En août 1991, le gouvernement a mis sur pied la Commission royale sur les Peuples Autochtones (CRPA) pour aborder les préoccupations et les problèmes grandissants des Autochtones. Il l'a fait en réponse à la colère croissante dans les collectivités autochtones et à une série de conflits violents. En 1996, après cinq ans de recherches et d'entrevues exhaustives, la Commission a produit un rapport très critique. Le rapport a conclu qu'il était nécessaire de changer fondamentalement la relation entre le gouvernement et les Peuples Autochtones au Canada. Au lieu des politiques gouvernementales paternalistes, la relation entre les deux communautés doit partir « du bon pied, c'est-à-dire en misant sur la reconnaissance, le respect, le partage et la responsabilité. » 3  La CRPA a élaboré un programme étoffé sur 20 ans de changements en lien avec les traités, l'emploi, l'éducation, les soins de santé, les droits des femmes et d'autres enjeux. Son rapport a également débouché sur les premières excuses publiques du gouvernement.

Le 8 janvier 1998, la ministre des Affaires autochtones et du Nord Canada, Jane Stewart, a présenté des excuses écrites à Phil Fontaine (grand chef de l'Assemblée des Premières Nations à cette époque). C'est ce qui a été appelé Déclaration de réconciliation. Après avoir remercié la Commission, Mme Stewart a déclaré :

Malheureusement, notre histoire en ce qui concerne le traitement des Peuples Autochtones est bien loin de nous inspirer de la fierté. Des attitudes empreintes de sentiments de supériorité raciale et culturelle ont mené à une répression de la culture et des valeurs autochtones. En tant que pays, nous sommes hantés par nos actions passées qui ont mené à l'affaiblissement de l'identité des Peuples Autochtones, à la disparition de leurs langues et de leurs cultures et à l'interdiction de leurs pratiques spirituelles. Nous devons reconnaître les conséquences de ces actes sur les nations qui ont été fragmentées, perturbées, limitées ou même anéanties par la dépossession de leurs territoires traditionnels, par la relocalisation des Peuples Autochtones et par certaines dispositions de la  Loi sur les Indiens . Nous devons reconnaître que ces actions ont eu pour effet d'éroder les régimes politiques, économiques et sociaux des peuples et des nations autochtones...

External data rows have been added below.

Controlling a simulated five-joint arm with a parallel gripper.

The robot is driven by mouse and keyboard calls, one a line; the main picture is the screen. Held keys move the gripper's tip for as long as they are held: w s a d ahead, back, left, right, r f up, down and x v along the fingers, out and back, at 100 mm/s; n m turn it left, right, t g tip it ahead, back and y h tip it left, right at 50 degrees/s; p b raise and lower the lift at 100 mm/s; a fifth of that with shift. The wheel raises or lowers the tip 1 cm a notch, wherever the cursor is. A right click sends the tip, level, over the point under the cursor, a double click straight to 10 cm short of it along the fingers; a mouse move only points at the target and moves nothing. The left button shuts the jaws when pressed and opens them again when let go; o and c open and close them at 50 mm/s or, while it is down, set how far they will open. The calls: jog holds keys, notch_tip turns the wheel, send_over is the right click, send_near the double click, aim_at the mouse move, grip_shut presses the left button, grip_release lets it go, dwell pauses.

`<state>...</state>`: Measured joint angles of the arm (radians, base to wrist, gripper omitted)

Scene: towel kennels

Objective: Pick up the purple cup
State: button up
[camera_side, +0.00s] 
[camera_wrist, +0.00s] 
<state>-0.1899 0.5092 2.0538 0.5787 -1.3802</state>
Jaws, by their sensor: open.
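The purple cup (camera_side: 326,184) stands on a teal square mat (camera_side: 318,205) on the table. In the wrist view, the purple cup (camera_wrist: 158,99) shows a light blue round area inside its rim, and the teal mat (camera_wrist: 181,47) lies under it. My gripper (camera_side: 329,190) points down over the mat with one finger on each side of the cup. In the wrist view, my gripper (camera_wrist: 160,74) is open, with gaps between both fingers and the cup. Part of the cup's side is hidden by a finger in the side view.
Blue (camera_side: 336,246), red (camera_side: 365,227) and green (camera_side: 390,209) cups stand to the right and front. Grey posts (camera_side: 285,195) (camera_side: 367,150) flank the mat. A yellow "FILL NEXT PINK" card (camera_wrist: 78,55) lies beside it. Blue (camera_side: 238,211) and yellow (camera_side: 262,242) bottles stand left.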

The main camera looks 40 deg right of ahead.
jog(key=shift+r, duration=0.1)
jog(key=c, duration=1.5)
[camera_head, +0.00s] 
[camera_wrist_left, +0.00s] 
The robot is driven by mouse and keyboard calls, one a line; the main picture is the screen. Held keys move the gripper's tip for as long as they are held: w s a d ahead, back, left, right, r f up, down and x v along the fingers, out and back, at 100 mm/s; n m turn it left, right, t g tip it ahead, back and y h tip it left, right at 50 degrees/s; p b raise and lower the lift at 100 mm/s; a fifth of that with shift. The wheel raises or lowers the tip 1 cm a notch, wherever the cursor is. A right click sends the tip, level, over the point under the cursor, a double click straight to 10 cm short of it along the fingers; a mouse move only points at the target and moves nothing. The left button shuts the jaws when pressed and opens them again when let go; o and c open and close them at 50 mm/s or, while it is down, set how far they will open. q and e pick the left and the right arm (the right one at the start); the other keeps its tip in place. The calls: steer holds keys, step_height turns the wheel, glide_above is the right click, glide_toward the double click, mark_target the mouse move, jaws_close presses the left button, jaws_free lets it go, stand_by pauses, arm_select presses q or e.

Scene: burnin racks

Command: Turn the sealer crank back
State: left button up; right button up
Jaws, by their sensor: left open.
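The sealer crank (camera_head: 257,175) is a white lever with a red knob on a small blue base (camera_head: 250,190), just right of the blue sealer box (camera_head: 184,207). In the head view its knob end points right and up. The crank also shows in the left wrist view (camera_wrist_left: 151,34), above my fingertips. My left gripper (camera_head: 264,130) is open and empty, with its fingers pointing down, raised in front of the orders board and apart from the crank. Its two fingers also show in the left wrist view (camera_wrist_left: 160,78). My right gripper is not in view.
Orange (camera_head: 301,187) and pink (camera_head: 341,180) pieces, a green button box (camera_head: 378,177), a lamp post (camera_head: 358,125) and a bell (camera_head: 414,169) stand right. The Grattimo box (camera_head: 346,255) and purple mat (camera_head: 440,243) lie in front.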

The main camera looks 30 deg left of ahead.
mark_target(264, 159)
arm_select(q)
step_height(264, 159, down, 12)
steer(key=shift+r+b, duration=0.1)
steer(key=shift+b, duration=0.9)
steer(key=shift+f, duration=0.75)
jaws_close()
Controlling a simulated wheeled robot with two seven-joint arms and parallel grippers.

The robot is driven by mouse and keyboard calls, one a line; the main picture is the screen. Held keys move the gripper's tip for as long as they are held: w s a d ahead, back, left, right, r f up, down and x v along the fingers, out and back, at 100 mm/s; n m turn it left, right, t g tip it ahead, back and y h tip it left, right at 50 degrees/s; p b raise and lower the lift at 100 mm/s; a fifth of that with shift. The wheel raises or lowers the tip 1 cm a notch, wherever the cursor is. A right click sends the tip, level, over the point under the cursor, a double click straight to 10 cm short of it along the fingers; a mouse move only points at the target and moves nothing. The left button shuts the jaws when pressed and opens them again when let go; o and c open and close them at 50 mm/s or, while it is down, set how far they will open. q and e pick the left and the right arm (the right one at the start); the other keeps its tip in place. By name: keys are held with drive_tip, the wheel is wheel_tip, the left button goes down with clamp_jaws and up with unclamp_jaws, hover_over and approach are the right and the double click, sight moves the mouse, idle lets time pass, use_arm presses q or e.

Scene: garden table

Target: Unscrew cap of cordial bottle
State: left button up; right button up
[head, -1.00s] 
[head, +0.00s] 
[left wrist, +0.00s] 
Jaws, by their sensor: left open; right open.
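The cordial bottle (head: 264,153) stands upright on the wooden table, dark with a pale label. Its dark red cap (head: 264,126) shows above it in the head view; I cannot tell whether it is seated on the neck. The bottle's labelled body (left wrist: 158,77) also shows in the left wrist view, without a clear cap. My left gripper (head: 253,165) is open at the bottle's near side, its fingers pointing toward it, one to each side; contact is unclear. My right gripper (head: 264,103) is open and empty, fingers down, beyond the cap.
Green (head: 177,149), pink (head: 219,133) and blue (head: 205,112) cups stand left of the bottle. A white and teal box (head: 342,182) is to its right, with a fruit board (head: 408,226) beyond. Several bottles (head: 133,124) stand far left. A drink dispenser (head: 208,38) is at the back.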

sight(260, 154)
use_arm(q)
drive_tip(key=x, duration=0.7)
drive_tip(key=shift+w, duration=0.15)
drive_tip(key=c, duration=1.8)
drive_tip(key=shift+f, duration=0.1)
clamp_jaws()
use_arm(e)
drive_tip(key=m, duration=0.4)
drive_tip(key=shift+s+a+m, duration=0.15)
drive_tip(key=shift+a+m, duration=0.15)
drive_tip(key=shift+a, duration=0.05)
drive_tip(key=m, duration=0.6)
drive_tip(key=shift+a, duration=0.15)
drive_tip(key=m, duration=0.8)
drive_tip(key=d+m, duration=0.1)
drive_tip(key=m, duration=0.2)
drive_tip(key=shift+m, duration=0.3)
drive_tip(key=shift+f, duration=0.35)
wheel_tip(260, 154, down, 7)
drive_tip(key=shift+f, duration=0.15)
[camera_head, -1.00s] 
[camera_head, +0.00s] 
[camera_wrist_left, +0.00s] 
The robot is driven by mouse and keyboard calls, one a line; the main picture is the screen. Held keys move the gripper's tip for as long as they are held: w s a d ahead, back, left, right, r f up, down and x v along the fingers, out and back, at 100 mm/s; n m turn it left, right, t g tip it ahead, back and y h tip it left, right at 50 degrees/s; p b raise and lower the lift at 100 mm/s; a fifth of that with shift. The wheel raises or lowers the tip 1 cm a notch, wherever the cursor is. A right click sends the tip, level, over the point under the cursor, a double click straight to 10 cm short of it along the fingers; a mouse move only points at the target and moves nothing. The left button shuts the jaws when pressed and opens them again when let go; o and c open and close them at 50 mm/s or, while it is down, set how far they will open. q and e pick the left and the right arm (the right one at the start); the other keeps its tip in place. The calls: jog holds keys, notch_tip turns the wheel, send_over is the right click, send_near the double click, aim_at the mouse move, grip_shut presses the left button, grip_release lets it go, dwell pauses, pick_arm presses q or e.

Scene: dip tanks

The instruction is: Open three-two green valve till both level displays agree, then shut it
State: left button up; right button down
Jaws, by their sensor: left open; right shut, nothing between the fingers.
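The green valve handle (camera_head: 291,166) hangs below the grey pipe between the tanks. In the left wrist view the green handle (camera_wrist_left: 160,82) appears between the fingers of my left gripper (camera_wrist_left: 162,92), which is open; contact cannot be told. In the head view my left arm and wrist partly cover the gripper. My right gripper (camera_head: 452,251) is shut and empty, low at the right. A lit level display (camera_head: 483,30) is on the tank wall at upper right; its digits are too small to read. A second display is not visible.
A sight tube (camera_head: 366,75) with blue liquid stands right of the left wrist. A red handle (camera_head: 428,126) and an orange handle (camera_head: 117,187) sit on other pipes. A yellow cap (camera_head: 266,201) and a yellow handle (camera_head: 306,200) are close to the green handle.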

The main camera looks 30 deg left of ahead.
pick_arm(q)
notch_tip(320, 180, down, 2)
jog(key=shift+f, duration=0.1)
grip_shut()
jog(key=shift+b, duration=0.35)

Un des aspects de nos rapports avec les Peuples Autochtones durant cette période, le système des écoles résidentielles, mérite une attention particulière. Ce système a séparé de nombreux enfants de leur famille et de leur collectivité et les a empêchés de parler leur propre langue, ainsi que d'apprendre leurs coutumes et leurs cultures. Dans les pires cas, il a laissé des douleurs et des souffrances personnelles qui se font encore sentir aujourd'hui dans les collectivités autochtones. Tragiquement, certains enfants ont été victimes de sévices physiques et sexuels... À tous ceux d'entre vous qui ont subi cette tragédie dans les pensionnats, nous exprimons nos regrets les plus sincères. 4

Le gouvernement a créé un fonds de 350 millions de dollars « consacrés à la guérison communautaire rendue nécessaire par suite des blessures causées par les sévices sexuels et physiques exercés dans les pensionnats », en plus d'établir des plans pour le développement communautaire et le renforcement de la gouvernance autochtone. 5 Cependant, de nombreux Peuples Autochtones ont eu le sentiment que la déclaration venait trop tard et que les dédommagements offerts étaient insuffisants. Les Survivantes et les Survivants des pensionnats estimaient qu'un règlement plus complet et plus juste était nécessaire, accompagné d'excuses plus officielles du gouvernement.

En général, les communautés autochtones et leurs représentants et représentantes ont estimé que le dédommagement ne répondait pas à leurs attentes; ils s'attendaient à un montant plus élevé et à un engagement à aider les gens avec leurs revendications territoriales et leurs défis sociaux et culturels. Pour plusieurs, l'enjeu était plus grand que les pensionnats, et les excuses de Mme Stewart n'étaient pas suffisantes.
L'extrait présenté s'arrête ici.